▶ _EXERCISE GOAL_
Check each line of the material below, and copy it if it holds the string "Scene".

▶ _DATA TO PROCESS_
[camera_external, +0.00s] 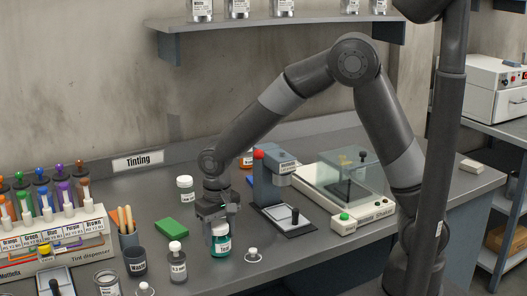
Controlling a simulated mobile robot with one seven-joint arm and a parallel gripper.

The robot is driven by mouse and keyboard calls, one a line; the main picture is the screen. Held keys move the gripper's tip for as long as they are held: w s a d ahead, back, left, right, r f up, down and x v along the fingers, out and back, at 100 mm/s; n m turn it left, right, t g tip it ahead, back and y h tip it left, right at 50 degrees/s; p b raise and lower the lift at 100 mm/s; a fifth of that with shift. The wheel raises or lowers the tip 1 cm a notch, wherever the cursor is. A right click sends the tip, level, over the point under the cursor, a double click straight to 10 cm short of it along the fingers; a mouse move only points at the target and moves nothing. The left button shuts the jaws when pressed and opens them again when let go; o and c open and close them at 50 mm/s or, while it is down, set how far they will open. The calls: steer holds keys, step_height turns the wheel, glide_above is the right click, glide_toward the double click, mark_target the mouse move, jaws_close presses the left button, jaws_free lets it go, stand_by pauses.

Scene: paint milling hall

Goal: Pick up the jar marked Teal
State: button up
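The teal jar (221,243) stands upright on the grey bench, with a pale lid and a white label that appears to read "Teal". My gripper (215,217) points down right at the jar's lid, slightly behind it in the picture. The fingers are small and dark here and partly hidden by the jar. I cannot tell whether they touch the lid or how far apart they are.
A small jar (177,262) and a dark cup (135,261) stand to the left, with a green block (174,226) behind. A white-lidded jar (185,188) stands further back. A device with a red knob (270,178) is close on the right, before the shaker (343,192).

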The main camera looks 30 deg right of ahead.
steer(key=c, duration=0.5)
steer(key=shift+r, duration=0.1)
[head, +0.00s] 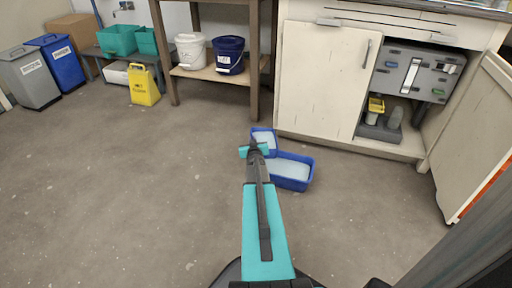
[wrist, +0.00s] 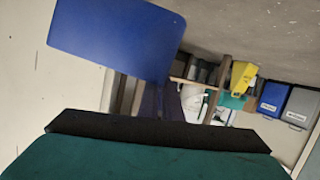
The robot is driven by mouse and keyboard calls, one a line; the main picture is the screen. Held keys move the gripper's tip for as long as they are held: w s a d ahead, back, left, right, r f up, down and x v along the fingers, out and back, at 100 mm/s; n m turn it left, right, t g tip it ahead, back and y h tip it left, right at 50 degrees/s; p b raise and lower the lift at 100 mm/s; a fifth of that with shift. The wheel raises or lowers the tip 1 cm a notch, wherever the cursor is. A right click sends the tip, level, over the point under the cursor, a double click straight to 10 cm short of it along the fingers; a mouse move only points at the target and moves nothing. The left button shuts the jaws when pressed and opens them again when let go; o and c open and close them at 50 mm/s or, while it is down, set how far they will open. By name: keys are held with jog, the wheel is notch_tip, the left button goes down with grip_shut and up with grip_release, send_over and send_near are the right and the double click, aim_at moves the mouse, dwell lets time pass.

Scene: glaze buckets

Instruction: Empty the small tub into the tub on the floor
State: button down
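The small tub (head: 264,134) is blue, with pale liquid or pale interior showing inside. It looks roughly upright in the head view, just behind the floor tub. The tub on the floor (head: 290,183) is a larger blue rectangular tub with pale liquid in it. My gripper (head: 254,150) is at the near side of the small tub and seems shut on it. In the wrist view, the small tub's blue wall (wrist: 115,38) fills the upper left, and a narrow blue part runs down to the dark gripper edge (wrist: 160,130). The fingertips are mostly hidden.
A white cabinet (head: 318,80) stands just behind the tubs, with its right door (head: 475,150) open. A wooden shelf (head: 215,75) holds a white bucket (head: 190,50) and a dark blue bucket (head: 229,54). The left floor is clear.

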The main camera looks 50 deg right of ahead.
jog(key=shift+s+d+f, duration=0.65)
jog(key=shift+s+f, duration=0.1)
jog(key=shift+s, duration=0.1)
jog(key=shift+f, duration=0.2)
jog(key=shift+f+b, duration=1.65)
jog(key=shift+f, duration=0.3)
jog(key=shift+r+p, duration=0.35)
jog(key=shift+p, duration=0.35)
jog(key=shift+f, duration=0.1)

▶ _OUTPUT FOR THIS EXERCISE_
Scene: paint milling hall
Scene: glaze buckets

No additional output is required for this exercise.